**Available data**:
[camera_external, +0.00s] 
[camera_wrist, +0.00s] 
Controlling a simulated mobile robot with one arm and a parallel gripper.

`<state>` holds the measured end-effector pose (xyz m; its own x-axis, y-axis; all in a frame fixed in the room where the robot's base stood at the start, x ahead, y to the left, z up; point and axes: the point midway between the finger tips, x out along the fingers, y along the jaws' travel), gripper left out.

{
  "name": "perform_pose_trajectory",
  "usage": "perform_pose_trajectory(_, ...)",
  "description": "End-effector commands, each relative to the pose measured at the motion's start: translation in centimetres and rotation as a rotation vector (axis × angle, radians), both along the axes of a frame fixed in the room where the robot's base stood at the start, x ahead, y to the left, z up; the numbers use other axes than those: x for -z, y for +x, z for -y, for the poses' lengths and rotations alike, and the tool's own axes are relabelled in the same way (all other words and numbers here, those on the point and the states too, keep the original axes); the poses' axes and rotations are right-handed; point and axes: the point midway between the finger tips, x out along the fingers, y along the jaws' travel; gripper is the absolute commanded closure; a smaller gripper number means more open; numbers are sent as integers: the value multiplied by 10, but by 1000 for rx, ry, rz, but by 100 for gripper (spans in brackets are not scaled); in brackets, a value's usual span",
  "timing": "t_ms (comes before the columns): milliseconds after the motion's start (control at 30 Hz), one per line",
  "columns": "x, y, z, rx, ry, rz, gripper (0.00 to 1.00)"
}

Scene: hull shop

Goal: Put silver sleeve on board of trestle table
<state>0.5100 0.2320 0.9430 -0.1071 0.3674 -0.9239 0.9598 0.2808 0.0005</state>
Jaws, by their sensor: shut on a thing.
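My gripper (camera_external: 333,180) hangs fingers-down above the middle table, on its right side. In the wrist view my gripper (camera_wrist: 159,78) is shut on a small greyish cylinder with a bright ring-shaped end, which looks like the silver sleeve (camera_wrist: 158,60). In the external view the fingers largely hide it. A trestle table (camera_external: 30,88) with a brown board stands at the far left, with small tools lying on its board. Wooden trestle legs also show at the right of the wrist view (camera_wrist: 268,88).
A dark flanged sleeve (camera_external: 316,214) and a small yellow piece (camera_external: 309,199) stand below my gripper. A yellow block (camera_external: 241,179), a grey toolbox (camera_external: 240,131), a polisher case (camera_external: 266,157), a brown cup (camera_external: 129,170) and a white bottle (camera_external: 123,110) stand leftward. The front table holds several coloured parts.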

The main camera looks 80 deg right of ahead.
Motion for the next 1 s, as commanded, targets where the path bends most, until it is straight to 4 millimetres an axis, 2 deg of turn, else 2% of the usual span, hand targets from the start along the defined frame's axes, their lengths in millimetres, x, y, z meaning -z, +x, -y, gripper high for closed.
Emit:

**Problem to work on**: Quote the lines that begin at the line containing "(comes before the" and end at the line containing "<state>0.5100 0.2320 0.9430", keeping both of those lines.

**Exercise solution**:
  "timing": "t_ms (comes before the columns): milliseconds after the motion's start (control at 30 Hz), one per line",
  "columns": "x, y, z, rx, ry, rz, gripper (0.00 to 1.00)"
}

Scene: hull shop

Goal: Put silver sleeve on board of trestle table
<state>0.5100 0.2320 0.9430 -0.1071 0.3674 -0.9239 0.9598 0.2808 0.0005</state>

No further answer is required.